◆ **Task objective**: Count lines, not occurrences: give the number of lines holding the word "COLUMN", and nothing besides.

◆ **Data lines**:

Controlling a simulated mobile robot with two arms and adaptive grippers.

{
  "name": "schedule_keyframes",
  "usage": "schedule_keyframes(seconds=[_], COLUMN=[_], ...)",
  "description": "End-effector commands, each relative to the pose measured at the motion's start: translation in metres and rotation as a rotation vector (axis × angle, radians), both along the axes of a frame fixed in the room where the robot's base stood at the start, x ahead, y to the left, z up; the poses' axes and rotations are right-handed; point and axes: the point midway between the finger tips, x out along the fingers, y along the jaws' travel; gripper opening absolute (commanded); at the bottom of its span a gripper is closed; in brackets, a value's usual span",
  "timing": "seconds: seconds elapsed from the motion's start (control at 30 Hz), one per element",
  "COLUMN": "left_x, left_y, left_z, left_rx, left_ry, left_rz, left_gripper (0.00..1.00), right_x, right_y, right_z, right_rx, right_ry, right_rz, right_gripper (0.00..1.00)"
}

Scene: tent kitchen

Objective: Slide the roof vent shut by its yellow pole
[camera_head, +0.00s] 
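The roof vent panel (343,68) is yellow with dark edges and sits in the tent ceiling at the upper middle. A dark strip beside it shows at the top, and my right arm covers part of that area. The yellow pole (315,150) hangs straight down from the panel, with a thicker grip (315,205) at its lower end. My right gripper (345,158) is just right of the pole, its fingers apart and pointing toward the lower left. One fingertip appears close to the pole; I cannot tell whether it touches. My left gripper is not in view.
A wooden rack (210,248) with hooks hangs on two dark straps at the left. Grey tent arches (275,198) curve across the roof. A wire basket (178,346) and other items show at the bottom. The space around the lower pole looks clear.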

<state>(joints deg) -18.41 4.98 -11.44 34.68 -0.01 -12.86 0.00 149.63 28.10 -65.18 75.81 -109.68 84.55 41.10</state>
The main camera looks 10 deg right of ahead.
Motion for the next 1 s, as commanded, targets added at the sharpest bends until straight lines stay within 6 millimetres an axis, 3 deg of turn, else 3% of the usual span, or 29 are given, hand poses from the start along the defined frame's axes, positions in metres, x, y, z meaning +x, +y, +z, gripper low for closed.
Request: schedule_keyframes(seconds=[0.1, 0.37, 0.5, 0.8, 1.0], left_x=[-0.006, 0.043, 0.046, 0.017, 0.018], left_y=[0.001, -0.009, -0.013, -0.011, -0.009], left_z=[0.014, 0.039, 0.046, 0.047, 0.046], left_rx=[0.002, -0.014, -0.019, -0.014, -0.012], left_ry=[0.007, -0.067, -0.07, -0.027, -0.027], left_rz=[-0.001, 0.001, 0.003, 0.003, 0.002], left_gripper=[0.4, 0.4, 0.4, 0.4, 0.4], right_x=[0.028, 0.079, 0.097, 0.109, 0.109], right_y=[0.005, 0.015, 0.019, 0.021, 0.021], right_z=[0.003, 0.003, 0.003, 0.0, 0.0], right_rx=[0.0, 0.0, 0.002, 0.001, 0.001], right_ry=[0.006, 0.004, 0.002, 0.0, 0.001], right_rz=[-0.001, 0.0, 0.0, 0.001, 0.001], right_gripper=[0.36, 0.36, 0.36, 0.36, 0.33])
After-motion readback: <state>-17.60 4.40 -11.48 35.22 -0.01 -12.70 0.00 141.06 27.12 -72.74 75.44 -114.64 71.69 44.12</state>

◆ **Solved exercise**: 2